> _EXERCISE PROMPT_
Look for the line containing "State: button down" in the listing below. Retype that line and every subsequent line through the last one, and only those.

> _GIVEN MATERIAL_
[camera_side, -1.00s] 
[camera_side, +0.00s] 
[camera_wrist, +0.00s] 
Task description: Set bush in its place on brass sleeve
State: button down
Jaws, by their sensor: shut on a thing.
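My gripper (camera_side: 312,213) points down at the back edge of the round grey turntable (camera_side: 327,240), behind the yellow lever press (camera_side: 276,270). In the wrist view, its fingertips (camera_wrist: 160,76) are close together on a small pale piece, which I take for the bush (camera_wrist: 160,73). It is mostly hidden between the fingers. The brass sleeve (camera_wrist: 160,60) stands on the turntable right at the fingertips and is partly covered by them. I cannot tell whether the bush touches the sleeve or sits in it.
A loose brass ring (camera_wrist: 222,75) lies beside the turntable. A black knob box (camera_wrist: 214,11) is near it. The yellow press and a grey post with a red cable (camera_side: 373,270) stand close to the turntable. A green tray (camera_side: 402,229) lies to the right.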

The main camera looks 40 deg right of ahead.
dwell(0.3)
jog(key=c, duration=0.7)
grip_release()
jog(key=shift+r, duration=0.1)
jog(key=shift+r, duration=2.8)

> _ANSWER FOR THE TASK_
State: button down
Jaws, by their sensor: shut on a thing.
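My gripper (camera_side: 312,213) points down at the back edge of the round grey turntable (camera_side: 327,240), behind the yellow lever press (camera_side: 276,270). In the wrist view, its fingertips (camera_wrist: 160,76) are close together on a small pale piece, which I take for the bush (camera_wrist: 160,73). It is mostly hidden between the fingers. The brass sleeve (camera_wrist: 160,60) stands on the turntable right at the fingertips and is partly covered by them. I cannot tell whether the bush touches the sleeve or sits in it.
A loose brass ring (camera_wrist: 222,75) lies beside the turntable. A black knob box (camera_wrist: 214,11) is near it. The yellow press and a grey post with a red cable (camera_side: 373,270) stand close to the turntable. A green tray (camera_side: 402,229) lies to the right.

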The main camera looks 40 deg right of ahead.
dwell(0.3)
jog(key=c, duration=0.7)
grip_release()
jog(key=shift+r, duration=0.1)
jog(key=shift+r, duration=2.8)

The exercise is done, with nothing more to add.